On Oct. 15, the final day of Latino Heritage Month, Marlú Abarca ’14 was inducted into the Iowa Latino Hall of Fame as part of its sixth class of honorees. During the ceremony, Abarca also received the Iowa LGBTQIA Leadership Award for outstanding and significant cultural, political, social, and economic contributions to the state.
“Since arriving in Iowa in 2010, I’ve organized, canvassed, marched, and protested, all to ensure that Iowa is better than the way that I’ve found it,” Abarca, who uses the pronouns they/them, said during the induction ceremony. Abarca has done that by “speaking my truth and using my voice.” It’s something they credit feeling empowered to do at Grinnell.

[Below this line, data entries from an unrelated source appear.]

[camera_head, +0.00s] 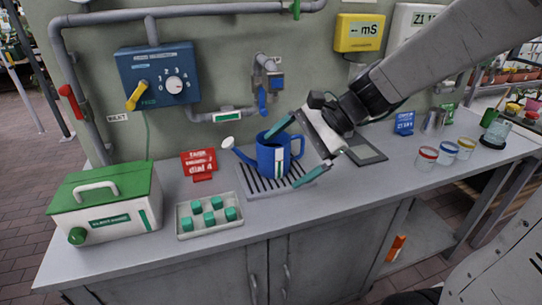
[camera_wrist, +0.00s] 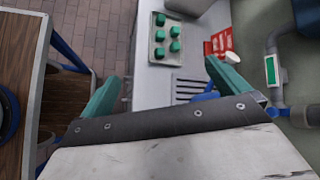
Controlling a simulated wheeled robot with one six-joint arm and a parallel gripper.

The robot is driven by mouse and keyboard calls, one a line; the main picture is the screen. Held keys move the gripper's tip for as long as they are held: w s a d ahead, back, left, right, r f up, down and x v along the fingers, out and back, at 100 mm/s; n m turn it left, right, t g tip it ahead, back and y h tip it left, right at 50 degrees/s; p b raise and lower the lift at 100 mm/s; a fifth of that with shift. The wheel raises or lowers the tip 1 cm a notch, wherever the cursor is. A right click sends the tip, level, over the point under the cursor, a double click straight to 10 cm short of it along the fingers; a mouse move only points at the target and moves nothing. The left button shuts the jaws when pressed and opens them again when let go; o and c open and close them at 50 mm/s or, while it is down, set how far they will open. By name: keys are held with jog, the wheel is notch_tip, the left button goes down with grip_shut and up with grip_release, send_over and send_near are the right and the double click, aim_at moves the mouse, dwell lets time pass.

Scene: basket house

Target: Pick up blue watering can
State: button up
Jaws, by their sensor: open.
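The blue watering can (camera_head: 271,156) stands upright on a slotted drip tray (camera_head: 255,190) on the counter, below the tap. Its white spout rose (camera_head: 228,142) points left and its handle is on the right. My gripper (camera_head: 294,158) is open, just right of and in front of the can, with one teal finger overlapping the can's top in the head view. I cannot tell whether it touches. In the wrist view my gripper (camera_wrist: 168,86) spreads wide. Only the white rose (camera_wrist: 233,57) and a bit of blue can (camera_wrist: 206,97) show there; the rest is hidden.
A tray of teal-green blocks (camera_head: 211,228) and a green-lidded box (camera_head: 97,222) stand left. A red sign (camera_head: 199,163) stands behind. A tap (camera_head: 264,95) hangs above the can. Several jars (camera_head: 427,158) stand right. The counter front is clear.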

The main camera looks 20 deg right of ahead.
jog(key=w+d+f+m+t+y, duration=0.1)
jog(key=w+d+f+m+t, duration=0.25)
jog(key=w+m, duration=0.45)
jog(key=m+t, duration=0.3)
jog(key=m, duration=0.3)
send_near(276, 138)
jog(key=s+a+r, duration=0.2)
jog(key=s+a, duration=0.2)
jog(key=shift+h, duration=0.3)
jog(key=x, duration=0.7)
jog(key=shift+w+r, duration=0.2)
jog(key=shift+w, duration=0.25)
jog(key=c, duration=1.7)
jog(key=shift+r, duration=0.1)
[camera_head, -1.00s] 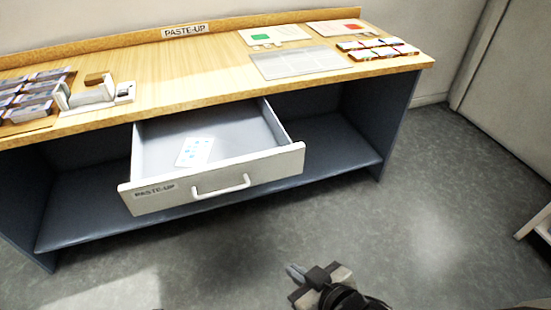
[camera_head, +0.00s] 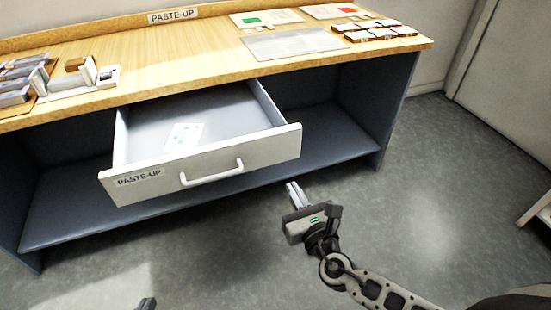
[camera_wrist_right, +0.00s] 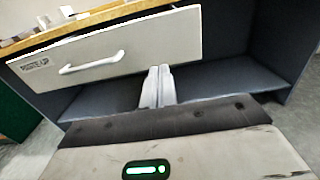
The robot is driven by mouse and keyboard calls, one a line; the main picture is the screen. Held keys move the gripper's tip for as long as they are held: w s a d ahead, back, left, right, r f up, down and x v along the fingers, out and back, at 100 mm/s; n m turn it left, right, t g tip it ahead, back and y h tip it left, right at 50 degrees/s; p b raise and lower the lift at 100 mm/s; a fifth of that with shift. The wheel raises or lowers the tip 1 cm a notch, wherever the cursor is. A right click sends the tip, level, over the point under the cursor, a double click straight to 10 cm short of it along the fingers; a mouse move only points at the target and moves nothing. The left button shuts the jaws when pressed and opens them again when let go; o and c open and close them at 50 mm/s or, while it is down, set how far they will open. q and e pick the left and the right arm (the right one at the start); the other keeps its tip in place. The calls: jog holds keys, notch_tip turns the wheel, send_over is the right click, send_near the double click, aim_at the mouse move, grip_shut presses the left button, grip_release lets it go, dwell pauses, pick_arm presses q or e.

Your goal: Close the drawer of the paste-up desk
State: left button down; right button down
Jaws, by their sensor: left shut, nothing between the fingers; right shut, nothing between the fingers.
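The paste-up desk (camera_head: 180,80) has a wooden top and dark blue-grey sides. Its white drawer (camera_head: 265,148) is pulled out, with a bar handle (camera_head: 212,173) and a PASTE-UP label on the front. My right gripper (camera_head: 292,188) is shut and empty, in front of and below the drawer's right end. In the right wrist view its fingers (camera_wrist_right: 158,72) overlap the drawer front's (camera_wrist_right: 140,48) lower edge; I cannot tell if they touch. My left gripper (camera_head: 147,303) barely shows at the bottom edge, shut and empty.
On the desktop are a holder with dark blocks (camera_head: 20,85), a grey sheet (camera_head: 295,43) and several small packs (camera_head: 375,30). A lower shelf (camera_head: 335,140) runs under the drawer.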

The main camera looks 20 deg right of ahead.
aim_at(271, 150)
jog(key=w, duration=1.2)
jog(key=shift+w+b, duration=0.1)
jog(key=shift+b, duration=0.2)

“We were in a culture of self-governance at Grinnell,” they say. “The student affairs staff was supportive of student autonomy and critical thinking. When I graduated, I felt empowered to speak my opinion — in a diplomatic way, of course. Grinnell helped me see, and now I can’t unsee, all the biases that exist and how they affect social and power dynamics.”
In 2016, Abarca was appointed to the state of Iowa’s Commission on Latino Affairs by then Gov. Terry Branstad. Abarca made a youth-empowering 2019 run for an at-large Des Moines City Council seat, and they organized the first bilingual satellite caucus site on the south side of Des Moines in 2020.